Task details
Please give the listing again, word for word, with nothing left out.

* Begin *

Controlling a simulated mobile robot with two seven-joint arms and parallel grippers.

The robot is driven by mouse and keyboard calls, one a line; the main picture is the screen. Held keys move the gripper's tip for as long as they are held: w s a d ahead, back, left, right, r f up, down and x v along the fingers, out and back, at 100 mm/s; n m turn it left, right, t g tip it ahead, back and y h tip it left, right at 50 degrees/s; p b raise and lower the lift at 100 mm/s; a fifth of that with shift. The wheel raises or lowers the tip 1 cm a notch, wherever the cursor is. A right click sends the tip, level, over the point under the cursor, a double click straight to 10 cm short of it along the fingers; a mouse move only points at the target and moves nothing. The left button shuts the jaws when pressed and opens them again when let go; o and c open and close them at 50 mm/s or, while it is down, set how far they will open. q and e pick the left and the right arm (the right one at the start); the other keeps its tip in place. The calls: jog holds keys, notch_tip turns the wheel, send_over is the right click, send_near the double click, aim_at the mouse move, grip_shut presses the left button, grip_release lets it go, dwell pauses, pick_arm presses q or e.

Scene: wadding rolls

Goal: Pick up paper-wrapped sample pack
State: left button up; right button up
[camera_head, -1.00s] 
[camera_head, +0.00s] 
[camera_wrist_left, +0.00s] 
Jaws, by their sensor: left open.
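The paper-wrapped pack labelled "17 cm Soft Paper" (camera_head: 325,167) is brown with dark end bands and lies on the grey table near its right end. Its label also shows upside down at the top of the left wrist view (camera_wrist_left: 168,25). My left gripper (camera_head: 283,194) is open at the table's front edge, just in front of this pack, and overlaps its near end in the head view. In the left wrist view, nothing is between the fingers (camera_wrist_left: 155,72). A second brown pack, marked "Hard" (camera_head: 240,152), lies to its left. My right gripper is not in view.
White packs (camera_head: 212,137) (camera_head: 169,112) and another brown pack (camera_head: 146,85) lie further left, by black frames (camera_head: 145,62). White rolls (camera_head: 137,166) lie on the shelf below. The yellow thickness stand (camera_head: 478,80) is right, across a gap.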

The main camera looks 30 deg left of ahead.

* End *

Task answer
Controlling a simulated mobile robot with two seven-joint arms and parallel grippers.

The robot is driven by mouse and keyboard calls, one a line; the main picture is the screen. Held keys move the gripper's tip for as long as they are held: w s a d ahead, back, left, right, r f up, down and x v along the fingers, out and back, at 100 mm/s; n m turn it left, right, t g tip it ahead, back and y h tip it left, right at 50 degrees/s; p b raise and lower the lift at 100 mm/s; a fifth of that with shift. The wheel raises or lowers the tip 1 cm a notch, wherever the cursor is. A right click sends the tip, level, over the point under the cursor, a double click straight to 10 cm short of it along the fingers; a mouse move only points at the target and moves nothing. The left button shuts the jaws when pressed and opens them again when let go; o and c open and close them at 50 mm/s or, while it is down, set how far they will open. q and e pick the left and the right arm (the right one at the start); the other keeps its tip in place. The calls: jog holds keys, notch_tip turns the wheel, send_over is the right click, send_near the double click, aim_at the mouse move, grip_shut presses the left button, grip_release lets it go, dwell pauses, pick_arm presses q or e.

Scene: wadding rolls

Goal: Pick up paper-wrapped sample pack
State: left button up; right button up
[camera_head, -1.00s] 
[camera_head, +0.00s] 
[camera_wrist_left, +0.00s] 
Jaws, by their sensor: left open.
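The paper-wrapped pack labelled "17 cm Soft Paper" (camera_head: 325,167) is brown with dark end bands and lies on the grey table near its right end. Its label also shows upside down at the top of the left wrist view (camera_wrist_left: 168,25). My left gripper (camera_head: 283,194) is open at the table's front edge, just in front of this pack, and overlaps its near end in the head view. In the left wrist view, nothing is between the fingers (camera_wrist_left: 155,72). A second brown pack, marked "Hard" (camera_head: 240,152), lies to its left. My right gripper is not in view.
White packs (camera_head: 212,137) (camera_head: 169,112) and another brown pack (camera_head: 146,85) lie further left, by black frames (camera_head: 145,62). White rolls (camera_head: 137,166) lie on the shelf below. The yellow thickness stand (camera_head: 478,80) is right, across a gap.

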The main camera looks 30 deg left of ahead.

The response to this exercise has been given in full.